Most helpful customer reviews
12 of 13 people found the following review helpful.
Excellent overview
By Patrick O
Emerging Church books are getting to be increasingly common. It's an "in" movement and a lot of people have a lot of things to say about it. Lots of people try to define it or describe it or put their stamp on it. Some good, some bad, much positive, a lot negative. With all those books out it's hard to come to some kind of picture of what is really happening.
That's why this book is so great. Love Emergent or hate it, this book will give you a sense of the conversation by those who are most engaged in it. It will help steer a person past a lot of the popular conceptions and point out the emphases, issues, questions, and hopes found among those who are yearning for renewal in the church for our era. This is a very positive thinking book, focused on how to move forward, how to embrace the work of God, how to step past the frustrations and find new patterns.
Along with Emerging Churches by Bolger and Gibbs, this book is likely the primary resource for understanding the flow and rhythm of Emergent as it exists now.
Rather than being limited to simply liturgical differences, this book shows the broad and holistic approaches that underlie Emergent efforts. I don't agree with it all, with some essays really resonating and others really challenging. But it all got me to think and helped me get a much more solid sense of the quite interesting theology that's coming into increasing clarity.
I highly recommend this for those interested in this conversation. For those who are looking for encouraging new paths of hope, and for those who feel there's something going on in our generation but don't quite have the words to describe what it is.
4 of 4 people found the following review helpful.
It's all about the friendships
By Joshua D. Brown
Recently I got given a gift card to Borders and was finally able to go out and buy a book instead of relying on the trusty old library. So I picked up a book that I've been wanting to read but that the library didn't carry and to which I was not privilege with an advanced reader's copy (I'm not complaining). I've been curious to read it because it is the first book that Emergent has released in their new line of books. And I thought the format would be perfect for just this type of entrance into the publishing world.
The book is made up of 25 authors who each wrote a chapter for the project with general editors, Doug Pagitt & Tony Jones, providing intermittent thoughts and transitions between sections.
These 25 authors represent a diverse group of people that are, Protestant and Catholic, male and female, mainline and evangelical, clergy/pastors and lay leaders, authors and bloggers, black, white, hispanic, and Native American. This is the book's strength. It's diversity of authors and thus it's diversity of perspective.

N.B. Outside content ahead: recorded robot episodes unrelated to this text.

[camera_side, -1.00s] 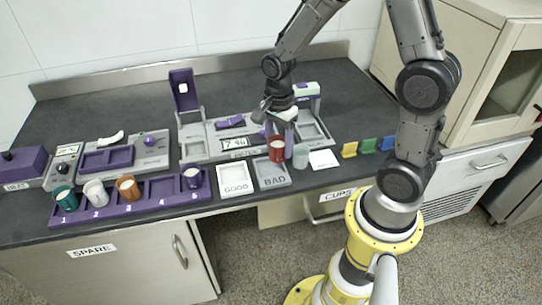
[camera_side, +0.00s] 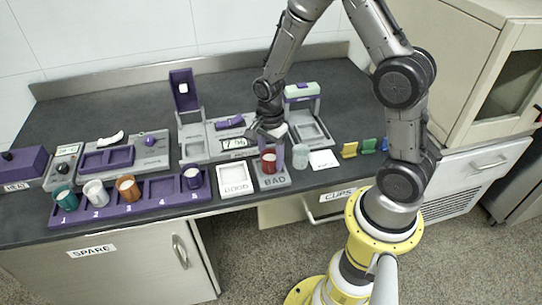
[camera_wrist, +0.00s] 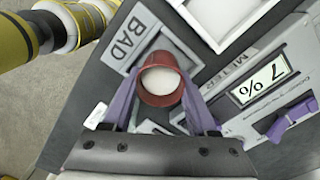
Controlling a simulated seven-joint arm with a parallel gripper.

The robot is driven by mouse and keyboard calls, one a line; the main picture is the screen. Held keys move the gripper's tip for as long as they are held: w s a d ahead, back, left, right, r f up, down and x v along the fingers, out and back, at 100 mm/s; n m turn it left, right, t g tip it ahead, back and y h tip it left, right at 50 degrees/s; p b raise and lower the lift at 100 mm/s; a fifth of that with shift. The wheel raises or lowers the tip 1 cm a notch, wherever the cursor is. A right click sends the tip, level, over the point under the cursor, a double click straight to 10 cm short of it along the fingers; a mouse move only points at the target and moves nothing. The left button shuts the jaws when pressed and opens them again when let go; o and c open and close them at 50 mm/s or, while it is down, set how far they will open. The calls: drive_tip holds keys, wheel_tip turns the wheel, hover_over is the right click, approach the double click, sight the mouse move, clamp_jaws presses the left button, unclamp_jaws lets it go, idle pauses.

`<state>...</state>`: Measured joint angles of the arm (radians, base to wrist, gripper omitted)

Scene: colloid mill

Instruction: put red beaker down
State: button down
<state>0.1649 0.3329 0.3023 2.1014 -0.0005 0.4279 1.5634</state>
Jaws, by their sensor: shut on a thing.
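The red beaker (camera_side: 269,163) has white contents and stays upright between the purple fingers of my gripper (camera_wrist: 160,88). My gripper is shut on it. In the side view the beaker is over the back part of the grey BAD tray (camera_side: 274,182). In the wrist view the red beaker (camera_wrist: 160,93) covers one end of the BAD tray (camera_wrist: 128,38). I cannot tell whether its base touches the tray.
The white GOOD tray (camera_side: 233,178) lies just left of the BAD tray. A pale glass beaker (camera_side: 301,156) stands close on the right. The meter (camera_side: 234,143) is behind, showing 7 %. A purple numbered rack (camera_side: 130,208) with several cups stands further left.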

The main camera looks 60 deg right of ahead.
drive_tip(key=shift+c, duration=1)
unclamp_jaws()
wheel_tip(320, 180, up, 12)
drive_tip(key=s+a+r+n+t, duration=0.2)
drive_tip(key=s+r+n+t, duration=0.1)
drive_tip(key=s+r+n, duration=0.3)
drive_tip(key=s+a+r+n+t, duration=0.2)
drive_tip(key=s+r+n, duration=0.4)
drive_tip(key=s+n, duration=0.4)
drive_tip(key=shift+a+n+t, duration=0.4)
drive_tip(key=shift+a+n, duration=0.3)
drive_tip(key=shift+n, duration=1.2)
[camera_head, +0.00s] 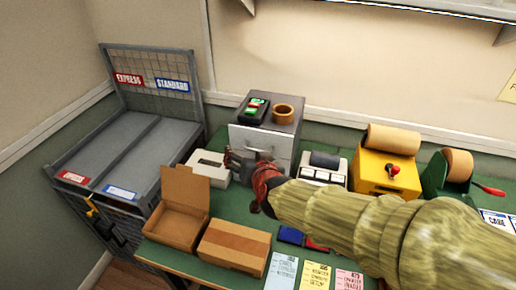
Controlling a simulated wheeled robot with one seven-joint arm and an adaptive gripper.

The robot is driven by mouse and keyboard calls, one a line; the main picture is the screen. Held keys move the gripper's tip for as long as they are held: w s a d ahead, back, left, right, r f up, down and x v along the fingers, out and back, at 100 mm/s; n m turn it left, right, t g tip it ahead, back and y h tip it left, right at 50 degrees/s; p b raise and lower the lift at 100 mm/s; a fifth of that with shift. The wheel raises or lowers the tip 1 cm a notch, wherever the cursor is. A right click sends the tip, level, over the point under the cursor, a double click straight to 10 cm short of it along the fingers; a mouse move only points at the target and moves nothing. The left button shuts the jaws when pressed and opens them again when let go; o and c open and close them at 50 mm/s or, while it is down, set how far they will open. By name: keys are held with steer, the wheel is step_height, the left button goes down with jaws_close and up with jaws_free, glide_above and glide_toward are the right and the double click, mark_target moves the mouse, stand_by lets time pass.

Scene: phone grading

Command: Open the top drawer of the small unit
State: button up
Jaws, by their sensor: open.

My only complaint in this regards would have been to had a more diverse ethnic presence and a sampling of thoughts that come from outside of the American context. But I also realize that with anything new, it takes time for diversity to establish itself.
As far as the book itself . . . it's a great introduction to what makes Emergent what it is and what sets it apart from other denominational or organizational structures. Namely, friendships and conversations. This context of friendship and conversation is what funds the theological imagination and hopeful practices of the church emerging. Instead of Emergent creating a movement focusing on doctrinal statements (defining whose out) . . . they have been a part of a friendship that has organically created itself in the form of a conversation about the dynamic tension between God, culture, theology, ecclesiology, and practice.
True to form, I don't always find myself agreeing with everything written or shared. But true to form, I count myself privileged to be part of an extended friendship where agreeing is less important than belonging.
I suppose, as what should be expected, the best chapters are written by the "professional authors". Brian McLaren's chapter on the direct, inseparable ties of colonialism and postmodernity is borderline brilliant. Sally Morgenthaler has an excellent chapter on leadership in a flattened world that was equally insightful. And Tim Keel wrote a beautiful piece about leadership needing to come from the artists at the margins. Rudy Carrasco has a nice chapter on inner-city work and the primacy of social justice. Samir Selmanovic has a chapter on inclusiveness that left me entirely frustrated and yet intrigued to stretch and think wider. My friend Adam Walker Cleaveland shares his thoughts on why he has chosen to stay within the system and structures of the church, which was a challenge for me to think about. And Nanette Sawyer had a very good chapter on Huckleberry Finn and the relational ethics of Jesus (which is very much in the vein of what I wrote here).
Honestly though, there are some chapters that aren't that great from a readability/literary skillz standpoint. But even in those chapters you get the deep sense of humility and friendship that pervades all that these authors are bound by. For an introduction into the church emerging with it's growing diversity and generative friendships . . . I couldn't recommend a book more highly.
4 of 4 people found the following review helpful.
An uneven and boring at times book, which should have been exciting as the Emergent Church movement is!
By BRIAN A. O'DELL
I was really wanting to like this book, but found it disappointing. Granted that anthologies can always be a mixed bag, depending on the authors asked to submit articles... but so many of these articles just didn't speak to me... and I found them uninteresting... or maybe it was just me and I didn't 'get' their theological/theoretical point of view. I did like the chapter introductions. And a few of the essays were great, in particular: "Growing Pains: The Messy and Fertile Process of Becoming" (which serves as a bit of an introduction to the Emergent Church Movement); "Meeting Jesus at the Bar: Or How I learned to Stop Worrying and Love Evangelism"; "Jailhouse Faith: A Community of Jesus in an Unlikely Place"; and finally, "Restoring Honor in the Land: Why the Emerging Church Can't Dodge the Issue" (the issue being the state of Native Americans in the U.S. and what they can contribute to the new ways of 'doing' church).